Information from the sensors will be displayed either on an LCD-screen on the handles of the bike or on the remote application. The remote application is supposed to be on a cellphone, and the Smart Bike is equipped with a stand for cellphones. With the cellphone running the remote application the user can both unlock the bike, control the functions of the heating in the saddle, and see speed, distance, time, GPS-position. Even when away from the bike, the remote application can warn the user if the alarm on the bike has gone off.

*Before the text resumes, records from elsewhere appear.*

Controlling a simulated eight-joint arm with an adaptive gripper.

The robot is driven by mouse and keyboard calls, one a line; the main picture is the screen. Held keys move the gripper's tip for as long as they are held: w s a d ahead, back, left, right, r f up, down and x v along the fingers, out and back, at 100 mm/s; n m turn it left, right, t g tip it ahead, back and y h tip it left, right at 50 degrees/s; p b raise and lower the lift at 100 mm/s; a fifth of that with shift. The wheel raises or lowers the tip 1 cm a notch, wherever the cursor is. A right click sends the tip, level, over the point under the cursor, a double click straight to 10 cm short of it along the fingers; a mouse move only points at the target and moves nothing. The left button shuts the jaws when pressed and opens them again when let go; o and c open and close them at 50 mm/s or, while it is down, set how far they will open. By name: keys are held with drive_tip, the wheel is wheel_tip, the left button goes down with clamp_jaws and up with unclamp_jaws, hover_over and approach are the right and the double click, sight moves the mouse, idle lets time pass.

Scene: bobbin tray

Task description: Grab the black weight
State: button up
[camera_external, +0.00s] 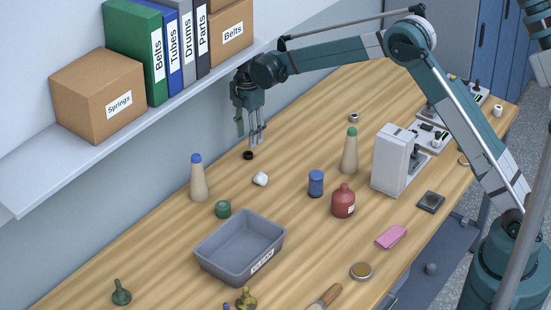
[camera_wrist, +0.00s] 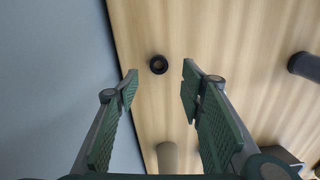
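The black weight (camera_external: 248,155) is a small, low, dark round piece lying on the wooden table near the back wall. In the wrist view the weight (camera_wrist: 158,64) shows a round top with a darker centre, and it lies beyond the gap between my fingertips. My gripper (camera_external: 256,140) points down just above and slightly right of the weight in the external view. In the wrist view my gripper (camera_wrist: 160,74) has its two green-padded fingers well apart with nothing between them. The weight looks unobstructed.
A cone with a blue tip (camera_external: 198,178) and a white piece (camera_external: 260,179) stand near the weight. A blue spool (camera_external: 316,183), a red bottle (camera_external: 343,201) and a grey bin (camera_external: 214,254) are farther forward. A shelf (camera_external: 140,115) overhangs the back left.

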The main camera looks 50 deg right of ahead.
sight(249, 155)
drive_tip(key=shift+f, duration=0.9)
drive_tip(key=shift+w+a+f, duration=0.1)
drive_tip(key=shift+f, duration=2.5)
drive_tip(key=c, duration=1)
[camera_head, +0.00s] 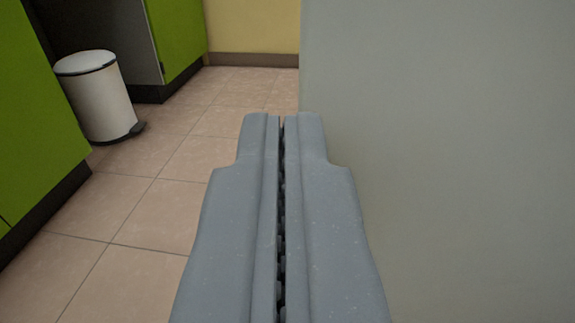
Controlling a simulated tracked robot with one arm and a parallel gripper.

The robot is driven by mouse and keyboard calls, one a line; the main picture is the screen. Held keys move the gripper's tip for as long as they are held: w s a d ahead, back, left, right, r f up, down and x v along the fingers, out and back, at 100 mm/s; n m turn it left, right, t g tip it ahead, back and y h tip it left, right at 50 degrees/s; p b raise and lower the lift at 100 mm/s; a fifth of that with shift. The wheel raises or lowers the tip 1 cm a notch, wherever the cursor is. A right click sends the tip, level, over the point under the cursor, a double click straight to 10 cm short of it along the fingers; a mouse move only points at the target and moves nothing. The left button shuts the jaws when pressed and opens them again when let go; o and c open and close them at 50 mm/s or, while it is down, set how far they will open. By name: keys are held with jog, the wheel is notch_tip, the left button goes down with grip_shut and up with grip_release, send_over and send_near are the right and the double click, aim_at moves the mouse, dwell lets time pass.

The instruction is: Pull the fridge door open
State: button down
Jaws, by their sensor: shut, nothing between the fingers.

We have had some troubles with implementing our ideas. One problem was that we could find a working pressure sensor, so we used a light sensor instead although they don’t work the same. We also couldn’t find a working LCD-display and had to borrow one from another group during the demo and during the recording of the film.

We found a children’s bike we could use to implement our functions on, but since the phidgets are relatively large and needs to be connected to a computer, the bike isn’t able the go anywhere and if we would take it outside, the phidgets would break because of the rain and the snow. Also, the bike became very ugly and vulnerable, with all the cables and sensors on it. A true ubiquitous bike would have all the sensors and cables hidden.

That is one of the current issues with ubiquitous computing today. Sensors and computers are not small enough to be invisible, and if they are, they are too expensive for most people to buy. Sensors and computers in a bike also have to be very durable, resisting rain, snow, cold and heat as well as crashes. We have tried to solve this by hiding as many of the cables and sensors as we could, but with little success.

In conclusion our prototype is just that, a prototype, and it will take a lot of work and a lot of better resources before you could ride the Smart Bike to school. Many of the functions we have implemented exist in one form or another, but always as extra accessories to the bike. In a real Smart Bike all these functions will have to be integrated, making them a part of the design and thus more invisible than they are now.